I considered using a box cutter. I also considered using a straight razor – why yes, we do have several straight razors, ever since T decided that buying disposable razor blades was too expensive. (Let’s just pretend that we don’t know that his obsession with straight razors could easily have funded several years worth of disposable razors….)
June got warm. T loves popsicles. We wilted our way to the corner store and, masked, entered to buy a popsicle – the kind with two sticks, so we could make our own handle for a straight bladed lame. (There are beautiful wooden handles available online but all of them are exceedingly expensive for an experiment that may fail.)

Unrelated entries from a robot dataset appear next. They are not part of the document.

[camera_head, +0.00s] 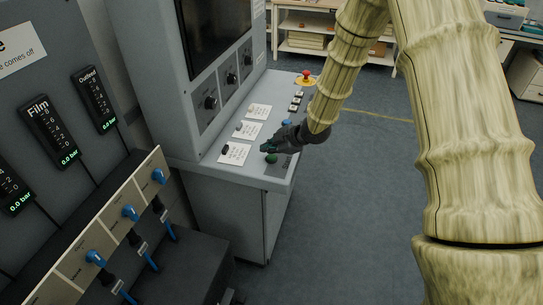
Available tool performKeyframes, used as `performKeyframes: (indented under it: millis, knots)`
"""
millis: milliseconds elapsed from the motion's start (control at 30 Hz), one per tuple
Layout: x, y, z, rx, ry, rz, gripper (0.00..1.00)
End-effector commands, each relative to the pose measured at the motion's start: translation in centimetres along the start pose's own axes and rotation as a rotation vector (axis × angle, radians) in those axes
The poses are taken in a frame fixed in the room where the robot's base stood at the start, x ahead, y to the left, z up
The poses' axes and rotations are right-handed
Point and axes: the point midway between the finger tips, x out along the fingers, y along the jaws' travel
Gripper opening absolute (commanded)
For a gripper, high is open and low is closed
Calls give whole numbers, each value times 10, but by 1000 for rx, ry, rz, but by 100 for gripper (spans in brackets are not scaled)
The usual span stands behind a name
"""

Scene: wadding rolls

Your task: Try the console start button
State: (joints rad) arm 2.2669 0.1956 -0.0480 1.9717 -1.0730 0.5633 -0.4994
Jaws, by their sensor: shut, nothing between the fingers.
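The console (236,213) is a grey cabinet with a sloping desk in the middle of the view. A green button (271,158) sits near the desk's front edge; I take it for the start button, though its label is not readable. My gripper (266,149) is dark, shut and empty, with its fingertips at or just above the green button. I cannot tell whether they touch it. My gripper partly covers the desk behind the button, and a blue button (287,122) shows just beyond it.
A red emergency-stop knob (306,75) stands at the desk's far end. White label cards (247,131) and small black switches line the desk. Blue valve knobs (129,212) and gauges reading 0.0 bar (69,158) are at left. The floor (352,190) right of the console is clear.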

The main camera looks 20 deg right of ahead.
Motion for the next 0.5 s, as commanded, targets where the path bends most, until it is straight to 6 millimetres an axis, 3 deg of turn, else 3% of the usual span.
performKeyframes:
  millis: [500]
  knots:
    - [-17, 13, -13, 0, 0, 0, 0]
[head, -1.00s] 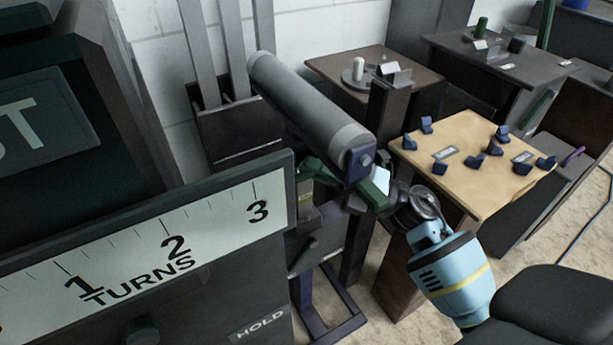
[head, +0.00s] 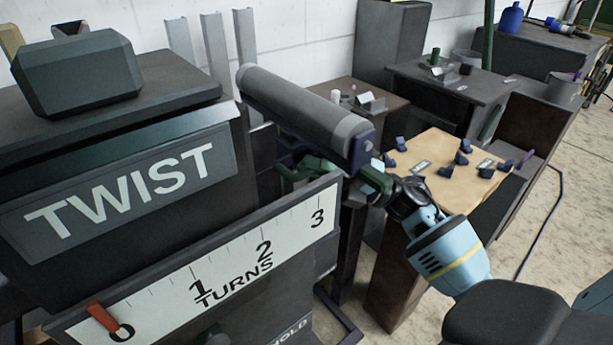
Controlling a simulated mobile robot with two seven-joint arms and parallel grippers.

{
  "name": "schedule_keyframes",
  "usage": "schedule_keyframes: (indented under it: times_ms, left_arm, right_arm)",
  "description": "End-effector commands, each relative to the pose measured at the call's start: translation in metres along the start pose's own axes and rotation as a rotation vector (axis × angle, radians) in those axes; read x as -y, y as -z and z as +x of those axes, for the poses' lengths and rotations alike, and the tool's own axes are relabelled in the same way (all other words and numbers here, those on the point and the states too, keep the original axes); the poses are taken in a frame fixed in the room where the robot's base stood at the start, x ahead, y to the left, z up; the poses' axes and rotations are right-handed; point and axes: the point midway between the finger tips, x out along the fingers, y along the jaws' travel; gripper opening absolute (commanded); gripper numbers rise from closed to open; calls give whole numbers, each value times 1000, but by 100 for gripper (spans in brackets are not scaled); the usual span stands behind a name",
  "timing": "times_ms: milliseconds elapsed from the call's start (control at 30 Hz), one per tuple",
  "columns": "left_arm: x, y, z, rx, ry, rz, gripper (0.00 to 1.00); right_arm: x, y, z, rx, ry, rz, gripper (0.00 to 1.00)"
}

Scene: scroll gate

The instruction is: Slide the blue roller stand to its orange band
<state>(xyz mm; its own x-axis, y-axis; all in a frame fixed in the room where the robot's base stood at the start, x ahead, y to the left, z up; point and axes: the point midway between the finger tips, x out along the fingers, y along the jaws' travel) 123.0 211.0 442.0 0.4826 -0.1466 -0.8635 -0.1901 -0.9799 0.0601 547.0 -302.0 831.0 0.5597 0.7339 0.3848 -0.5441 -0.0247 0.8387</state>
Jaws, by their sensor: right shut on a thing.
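The blue roller stand carries a long grey roller (head: 305,113) that slants across the middle of the head view, with a dark blue bracket (head: 361,149) at its near end. Green parts (head: 375,180) show just below the bracket. My right gripper (head: 378,186) is there, below the roller's near end, shut on part of the stand; the exact contact is hidden. The stand's lower frame is mostly hidden behind the dark box with the TURNS scale. I cannot make out an orange band on the floor. My left gripper is out of view.
The TWIST cabinet (head: 130,190) and TURNS scale (head: 215,270), with a red-orange pointer (head: 103,319) at 0, fill the left. A wooden-topped table (head: 440,185) with several blue pieces stands close behind my right arm. Bare floor (head: 575,190) shows at right.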

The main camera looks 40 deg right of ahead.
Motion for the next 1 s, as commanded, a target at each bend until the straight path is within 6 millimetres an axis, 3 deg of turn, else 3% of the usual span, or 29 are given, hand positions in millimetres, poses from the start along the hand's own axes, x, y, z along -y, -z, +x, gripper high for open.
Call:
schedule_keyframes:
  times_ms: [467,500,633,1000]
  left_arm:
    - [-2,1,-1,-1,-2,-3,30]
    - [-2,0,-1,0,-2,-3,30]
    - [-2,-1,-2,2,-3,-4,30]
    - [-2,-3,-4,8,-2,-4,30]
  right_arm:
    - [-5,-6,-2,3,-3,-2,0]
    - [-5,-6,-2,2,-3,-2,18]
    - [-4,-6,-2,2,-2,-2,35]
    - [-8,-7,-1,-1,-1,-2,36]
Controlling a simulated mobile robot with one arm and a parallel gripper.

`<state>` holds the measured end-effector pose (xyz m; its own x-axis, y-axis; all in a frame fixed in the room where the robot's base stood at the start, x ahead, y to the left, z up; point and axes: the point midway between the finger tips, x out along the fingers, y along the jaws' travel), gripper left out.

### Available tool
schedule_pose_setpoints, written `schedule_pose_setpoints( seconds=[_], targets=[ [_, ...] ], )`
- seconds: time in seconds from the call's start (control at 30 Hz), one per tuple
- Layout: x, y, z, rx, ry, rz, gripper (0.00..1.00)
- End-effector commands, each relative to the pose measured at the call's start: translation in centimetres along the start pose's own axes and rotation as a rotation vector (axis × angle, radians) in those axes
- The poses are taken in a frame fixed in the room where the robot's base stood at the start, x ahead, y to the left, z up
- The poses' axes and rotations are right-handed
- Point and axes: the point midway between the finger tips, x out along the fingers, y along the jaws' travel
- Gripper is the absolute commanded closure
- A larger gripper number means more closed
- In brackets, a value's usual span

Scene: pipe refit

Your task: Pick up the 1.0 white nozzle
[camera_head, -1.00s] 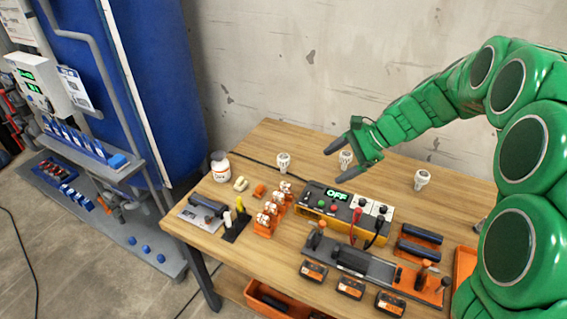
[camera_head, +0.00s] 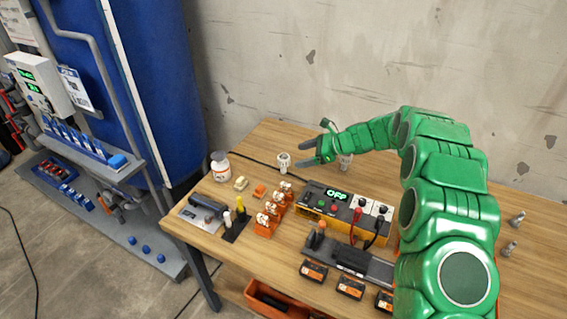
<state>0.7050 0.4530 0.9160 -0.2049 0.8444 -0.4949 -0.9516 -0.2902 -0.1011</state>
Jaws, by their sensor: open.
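Small white nozzle-like pieces stand on the wooden table's back part. One white piece (camera_head: 283,161) stands upright just left of my gripper's fingertips.
A white bottle (camera_head: 220,166) stands to the left. An orange rack (camera_head: 264,229) with white-and-orange pieces and a control box (camera_head: 333,209) reading OFF stand in front. Two small grey pieces (camera_head: 517,219) (camera_head: 508,248) are at right. My arm covers the table's right middle.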

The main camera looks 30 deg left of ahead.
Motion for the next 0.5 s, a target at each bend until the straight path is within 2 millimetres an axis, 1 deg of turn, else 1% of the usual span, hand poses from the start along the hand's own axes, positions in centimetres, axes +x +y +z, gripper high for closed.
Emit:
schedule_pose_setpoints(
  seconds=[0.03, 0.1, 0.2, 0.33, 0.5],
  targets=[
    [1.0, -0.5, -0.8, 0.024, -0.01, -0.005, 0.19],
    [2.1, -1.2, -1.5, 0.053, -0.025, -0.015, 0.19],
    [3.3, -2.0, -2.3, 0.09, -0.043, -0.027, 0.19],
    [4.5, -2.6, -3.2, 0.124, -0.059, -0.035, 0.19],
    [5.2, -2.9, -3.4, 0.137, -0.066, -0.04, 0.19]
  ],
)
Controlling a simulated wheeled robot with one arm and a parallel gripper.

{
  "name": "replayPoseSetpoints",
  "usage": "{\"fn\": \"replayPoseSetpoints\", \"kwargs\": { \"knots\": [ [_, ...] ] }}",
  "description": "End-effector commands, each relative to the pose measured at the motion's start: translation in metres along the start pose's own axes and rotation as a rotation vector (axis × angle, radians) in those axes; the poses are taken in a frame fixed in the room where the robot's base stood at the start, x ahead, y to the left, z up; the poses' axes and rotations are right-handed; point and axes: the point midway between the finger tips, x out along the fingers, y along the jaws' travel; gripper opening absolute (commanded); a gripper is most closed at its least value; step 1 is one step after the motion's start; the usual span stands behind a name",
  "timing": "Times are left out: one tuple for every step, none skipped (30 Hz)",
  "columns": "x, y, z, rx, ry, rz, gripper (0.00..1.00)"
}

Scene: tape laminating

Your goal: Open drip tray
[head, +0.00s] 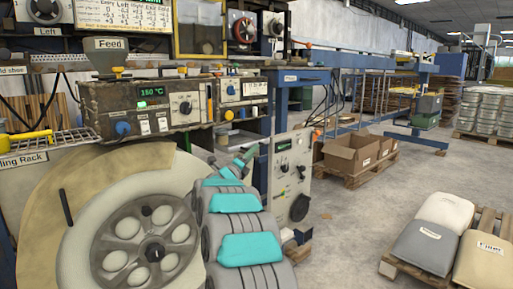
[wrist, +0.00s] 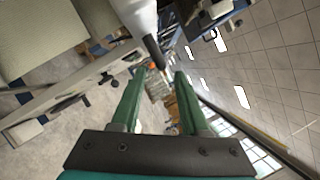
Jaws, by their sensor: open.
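My arm, grey with teal covers, rises in the lower middle of the head view. My gripper (head: 246,157) is at its far end, in front of the machinery. In the wrist view the two green fingers of my gripper (wrist: 160,73) stand apart with nothing held between them. I cannot make out a drip tray in either view. The control box (head: 150,108) with a green temperature display stands at the left under the hopper marked Feed (head: 108,54). A large wheel (head: 130,235) is below it, partly behind my arm.
A grey panel (head: 291,165) with knobs stands just right of my arm. Cardboard boxes (head: 352,153) sit on a pallet behind it. Filled sacks (head: 427,246) lie on a pallet at the lower right. The concrete floor (head: 365,215) between them is clear.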

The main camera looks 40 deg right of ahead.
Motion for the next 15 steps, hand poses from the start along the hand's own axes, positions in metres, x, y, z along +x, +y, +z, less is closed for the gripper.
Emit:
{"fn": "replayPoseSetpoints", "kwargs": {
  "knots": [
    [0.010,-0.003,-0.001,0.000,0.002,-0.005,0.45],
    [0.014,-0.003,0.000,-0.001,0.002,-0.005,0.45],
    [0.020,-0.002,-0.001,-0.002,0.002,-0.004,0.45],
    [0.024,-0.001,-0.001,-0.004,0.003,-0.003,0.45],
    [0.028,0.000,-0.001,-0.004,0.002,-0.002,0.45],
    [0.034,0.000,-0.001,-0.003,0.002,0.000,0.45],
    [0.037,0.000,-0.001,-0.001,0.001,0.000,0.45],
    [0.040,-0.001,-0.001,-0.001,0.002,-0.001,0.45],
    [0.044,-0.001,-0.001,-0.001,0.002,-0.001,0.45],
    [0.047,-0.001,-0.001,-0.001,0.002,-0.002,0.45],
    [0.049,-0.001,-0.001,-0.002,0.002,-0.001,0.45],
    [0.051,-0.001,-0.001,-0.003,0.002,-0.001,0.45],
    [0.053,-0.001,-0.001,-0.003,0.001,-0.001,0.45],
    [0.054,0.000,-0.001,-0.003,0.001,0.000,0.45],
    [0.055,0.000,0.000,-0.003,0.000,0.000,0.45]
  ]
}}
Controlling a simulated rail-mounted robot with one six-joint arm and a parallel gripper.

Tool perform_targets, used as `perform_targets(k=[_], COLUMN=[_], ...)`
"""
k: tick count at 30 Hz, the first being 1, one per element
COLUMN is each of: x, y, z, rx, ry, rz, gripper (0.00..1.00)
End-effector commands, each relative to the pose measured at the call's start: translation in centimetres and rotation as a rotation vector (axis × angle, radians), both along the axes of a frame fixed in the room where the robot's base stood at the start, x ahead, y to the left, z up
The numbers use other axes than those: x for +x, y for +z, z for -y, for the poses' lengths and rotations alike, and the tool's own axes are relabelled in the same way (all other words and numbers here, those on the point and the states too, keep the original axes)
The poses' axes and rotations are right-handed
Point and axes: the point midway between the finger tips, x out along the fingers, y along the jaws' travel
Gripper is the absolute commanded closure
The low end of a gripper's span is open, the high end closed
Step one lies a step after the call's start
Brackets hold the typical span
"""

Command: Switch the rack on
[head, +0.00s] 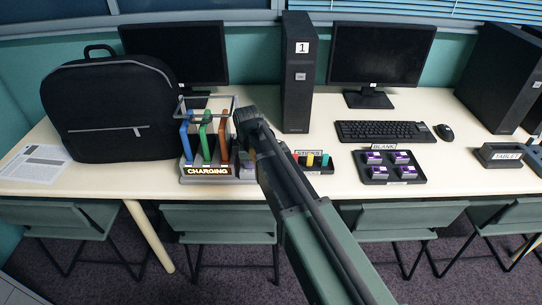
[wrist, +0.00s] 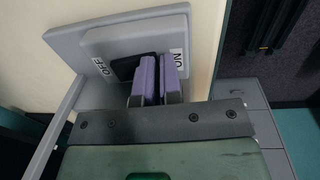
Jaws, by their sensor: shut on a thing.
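The charging rack (head: 208,170) stands on the table with blue, green and orange slabs upright in it and a lit CHARGING sign on its front. Its switch plate (wrist: 105,45) fills the top of the wrist view, with OFF on the left and ON on the right. My gripper (wrist: 159,80) has its two purple-faced fingers close together over the switch, at the ON end of the dark slot (wrist: 124,67). It is shut on the switch lever, which the fingers hide. In the head view my arm covers most of the rack's right end.
A black backpack (head: 110,110) stands left of the rack. A black tower marked 1 (head: 298,80) stands behind my arm. Right of it are a STICKS holder (head: 313,165), a BLANK tray (head: 378,174) with purple items, a keyboard (head: 385,131) and a TABLET stand (head: 500,154).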

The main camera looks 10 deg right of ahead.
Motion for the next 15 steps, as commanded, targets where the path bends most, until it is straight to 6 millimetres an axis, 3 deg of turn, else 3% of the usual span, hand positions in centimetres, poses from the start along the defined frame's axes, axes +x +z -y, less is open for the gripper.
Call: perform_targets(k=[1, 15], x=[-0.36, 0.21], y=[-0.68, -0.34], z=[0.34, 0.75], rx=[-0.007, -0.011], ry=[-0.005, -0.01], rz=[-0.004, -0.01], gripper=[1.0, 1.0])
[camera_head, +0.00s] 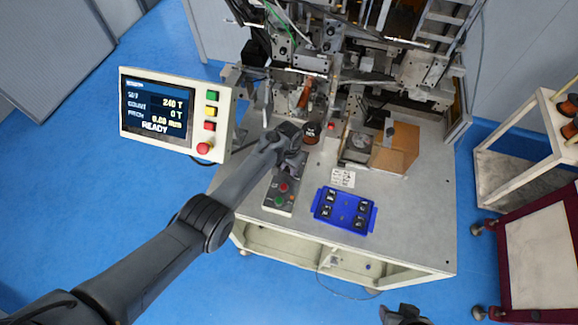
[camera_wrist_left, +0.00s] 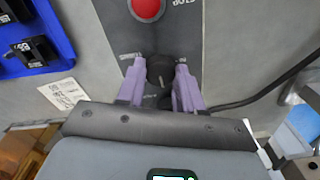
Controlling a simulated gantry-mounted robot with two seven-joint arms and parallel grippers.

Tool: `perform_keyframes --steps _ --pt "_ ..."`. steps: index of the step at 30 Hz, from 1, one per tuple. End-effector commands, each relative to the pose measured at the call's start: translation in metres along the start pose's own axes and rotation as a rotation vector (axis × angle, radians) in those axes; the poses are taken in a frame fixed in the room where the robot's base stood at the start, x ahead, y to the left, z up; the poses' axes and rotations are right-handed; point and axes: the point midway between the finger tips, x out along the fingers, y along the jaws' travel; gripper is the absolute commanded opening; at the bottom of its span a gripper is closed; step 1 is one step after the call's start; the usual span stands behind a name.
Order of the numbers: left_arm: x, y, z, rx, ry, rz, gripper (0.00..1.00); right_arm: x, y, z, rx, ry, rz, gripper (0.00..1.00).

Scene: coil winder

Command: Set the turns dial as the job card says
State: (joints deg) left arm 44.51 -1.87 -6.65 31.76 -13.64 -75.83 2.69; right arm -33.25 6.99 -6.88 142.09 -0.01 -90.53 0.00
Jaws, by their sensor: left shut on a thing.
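The turns dial is a black round knob (camera_wrist_left: 160,68) on a dark control panel (camera_wrist_left: 172,38), with a small label on each side. My left gripper (camera_wrist_left: 160,84) is shut on the knob, one purple finger at each side. In the head view the left gripper (camera_head: 291,163) hides the dial at the far end of the control box (camera_head: 279,193). The job card (camera_head: 343,178) lies flat on the table, its print too small to read; it also shows in the left wrist view (camera_wrist_left: 62,93). My right gripper (camera_head: 404,316) is partly visible at the bottom edge, its jaws unclear.
A display (camera_head: 158,110) reads SET 240 T, COUNT 0 T and READY. A red button (camera_wrist_left: 147,8) sits near the dial. A blue tray (camera_head: 372,216) with several black parts stands right of the box. The winder and a brown box (camera_head: 396,148) are behind.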

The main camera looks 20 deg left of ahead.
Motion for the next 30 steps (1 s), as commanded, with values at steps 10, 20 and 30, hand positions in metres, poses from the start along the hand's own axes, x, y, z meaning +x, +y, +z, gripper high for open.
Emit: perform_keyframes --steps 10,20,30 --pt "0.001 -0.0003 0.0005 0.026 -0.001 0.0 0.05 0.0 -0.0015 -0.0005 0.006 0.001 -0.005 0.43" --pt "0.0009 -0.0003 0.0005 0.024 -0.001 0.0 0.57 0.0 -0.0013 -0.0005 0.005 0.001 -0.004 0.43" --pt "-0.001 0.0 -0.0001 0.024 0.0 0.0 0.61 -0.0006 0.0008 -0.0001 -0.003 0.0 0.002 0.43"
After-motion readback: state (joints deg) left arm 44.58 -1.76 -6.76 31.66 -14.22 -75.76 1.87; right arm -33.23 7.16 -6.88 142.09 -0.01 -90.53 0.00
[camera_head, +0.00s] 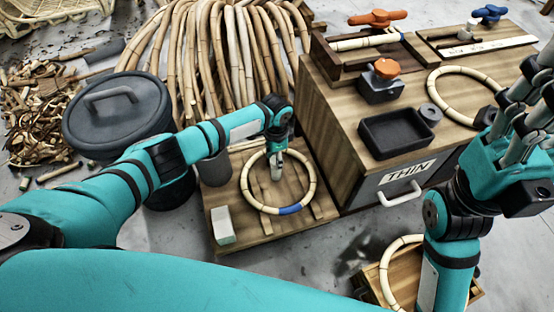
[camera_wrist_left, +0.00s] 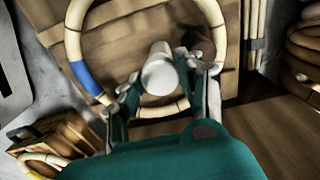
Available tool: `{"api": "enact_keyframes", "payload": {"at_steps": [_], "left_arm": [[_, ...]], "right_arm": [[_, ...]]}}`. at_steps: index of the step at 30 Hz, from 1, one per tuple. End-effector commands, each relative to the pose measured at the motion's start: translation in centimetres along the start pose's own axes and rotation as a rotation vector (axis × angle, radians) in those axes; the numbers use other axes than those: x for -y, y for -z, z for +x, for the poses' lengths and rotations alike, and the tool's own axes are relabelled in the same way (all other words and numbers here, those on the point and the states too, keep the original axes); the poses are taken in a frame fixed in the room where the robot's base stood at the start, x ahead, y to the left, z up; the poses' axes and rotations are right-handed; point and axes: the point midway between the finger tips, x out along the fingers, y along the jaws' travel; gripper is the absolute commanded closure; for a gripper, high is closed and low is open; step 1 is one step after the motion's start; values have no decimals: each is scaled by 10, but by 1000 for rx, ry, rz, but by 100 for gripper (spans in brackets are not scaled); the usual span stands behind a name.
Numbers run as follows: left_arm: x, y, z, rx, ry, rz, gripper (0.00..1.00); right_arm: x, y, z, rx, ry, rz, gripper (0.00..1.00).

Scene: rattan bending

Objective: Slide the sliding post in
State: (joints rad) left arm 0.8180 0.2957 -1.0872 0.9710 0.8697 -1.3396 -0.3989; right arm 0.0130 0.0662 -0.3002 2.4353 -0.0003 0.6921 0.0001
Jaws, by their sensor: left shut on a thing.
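The pale cylindrical sliding post (camera_head: 277,173) stands on a wooden board (camera_head: 227,201), inside a rattan ring (camera_head: 245,196) with a blue band. My left gripper (camera_head: 277,152) reaches down from above and is shut on the post. In the left wrist view, the post (camera_wrist_left: 158,72) sits between the two fingers (camera_wrist_left: 165,88), its round end showing, with the ring (camera_wrist_left: 75,30) around it. The fingers and palm hide the post's far side. My right gripper (camera_head: 530,105) is raised at the right, its fingers spread and empty.
A wooden cabinet (camera_head: 330,110) marked THIN stands right of the board, with a black tray (camera_head: 397,132) and another ring (camera_head: 437,88) on top. A lidded grey bin (camera_head: 118,118) stands left. A small pale block (camera_head: 222,225) sits on the board's front left corner. Rattan poles (camera_head: 215,50) lie behind.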

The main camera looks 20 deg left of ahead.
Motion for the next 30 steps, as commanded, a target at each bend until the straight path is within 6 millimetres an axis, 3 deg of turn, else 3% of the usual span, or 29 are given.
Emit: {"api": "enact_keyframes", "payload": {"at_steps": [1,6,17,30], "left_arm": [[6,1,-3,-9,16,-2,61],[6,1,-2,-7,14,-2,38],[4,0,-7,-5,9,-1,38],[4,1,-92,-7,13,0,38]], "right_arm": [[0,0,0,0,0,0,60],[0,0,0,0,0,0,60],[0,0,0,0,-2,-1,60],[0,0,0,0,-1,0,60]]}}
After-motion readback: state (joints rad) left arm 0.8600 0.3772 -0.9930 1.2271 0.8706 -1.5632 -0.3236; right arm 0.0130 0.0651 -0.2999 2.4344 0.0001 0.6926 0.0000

With a few little nuts and bolts from the hardware store, T joined the sticks together. The top part of the blade seemed quite dangerous. Electrician’s tape is the perfect solution. And a container for hanging the straight edged lame on the wall? A container for picture-hanging hooks is perfect.
Using his knotting skills, T tied the sticks together. We were going to just go with that (dipping the ends of the strings in glue to stop them from unravelling), but then we suddenly neeeeeeded to go to the hardware store to get little nuts and bolts.
We decided that the popsicle sticks needed staining. How handy that we have brown scuff coat for shoes!
Also, the top part of the blade seemed quite dangerous. Electrician’s tape is the perfect solution.
And a container for hanging the straight edged lame on the wall? A picture hanging hooks container is perfect.
BBB Adventures in Scoring diary:
5 June 2020: I looked in various books on our shelves (Carol Field, Susan McKenna Grant, Maggie Glezer, Rose Levy Beranbaum, David Norman) to see how others made ciabatta. I made copious notes. Then I got distracted making the BBBabes’ Pain de Mie for June.
19 June 2020: At last I got back to the scoring adventure. I had fun drawing my pattern for a round slack dough to be baked on the pizza stone on the barbecue.
Executing the pattern on the bread seemed very easy. The blade went right through like butter!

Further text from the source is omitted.